2019 The Astrophysical Journal Letters 882 L18.

  • Provider: AAS Journals

Caption: Figure 3.

Signal intensity as a function of frequency and time (“waterfall”) plot of the CHIME/FRB (upper-left and lower subplots) and CHIME/Pulsar (upper-right subplot) detections of FRB 121102. Data have been dedispersed to the structure-optimizing DM of 563.6 pc cm−3, except for the lower right subplot, which is dedispersed to the nominal 2016 September value of 560.6 pc cm−3 (Spitler et al. 2016). Data plotted here are downsampled to a frequency resolution of ∼3 MHz and a time resolution of ∼2 ms. For the upper subplots, the grayscale reflects S/N of the source dynamic spectrum without explicit bandpass correction. Each channel is independently normalized according to statistics of the off-pulse regions (delineated by vertical dashed lines in top panel). In the lower subplots, bandpass calibration has been applied, and the grayscale reflects fluence. Note that bandpass correction is a work in progress and is complicated by multiple factors—see the text for details. The red lines at the left sides of plots represent radio frequencies masked prior to analysis, while horizontal white stripes show the full extent of frequencies removed after all interference rejection.
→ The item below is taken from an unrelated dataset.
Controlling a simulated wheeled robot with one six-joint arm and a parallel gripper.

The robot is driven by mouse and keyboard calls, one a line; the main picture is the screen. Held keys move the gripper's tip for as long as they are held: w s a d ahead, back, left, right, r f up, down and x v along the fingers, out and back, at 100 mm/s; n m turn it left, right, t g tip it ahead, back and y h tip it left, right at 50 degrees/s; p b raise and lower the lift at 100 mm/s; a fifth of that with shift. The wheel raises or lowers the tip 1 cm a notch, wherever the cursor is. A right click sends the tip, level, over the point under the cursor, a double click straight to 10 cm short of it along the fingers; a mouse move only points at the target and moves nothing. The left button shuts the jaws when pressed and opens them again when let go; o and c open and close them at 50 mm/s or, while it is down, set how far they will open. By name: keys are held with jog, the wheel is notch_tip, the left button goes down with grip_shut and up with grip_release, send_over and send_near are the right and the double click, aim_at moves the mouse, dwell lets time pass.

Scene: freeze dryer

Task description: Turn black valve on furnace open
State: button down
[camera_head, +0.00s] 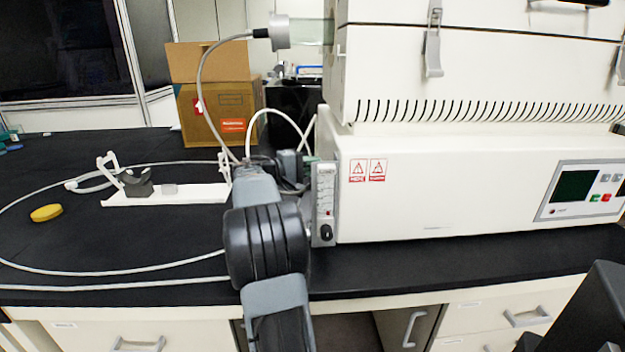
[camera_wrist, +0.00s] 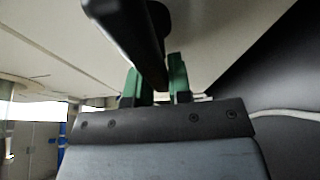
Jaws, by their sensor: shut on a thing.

The right panel is the projected on-pulse spectrum. Strong (order 1) instrumental variations in bandpass are visible in the uncorrected subplots. The blue line is the best single-Gaussian fit to the spectrum (annotated with center frequency and FWHM). The top panel contains the total pulse profile after summing over the frequency channels that bracket the burst (delineated with horizontal dashed lines in the right panel; 550–730 MHz).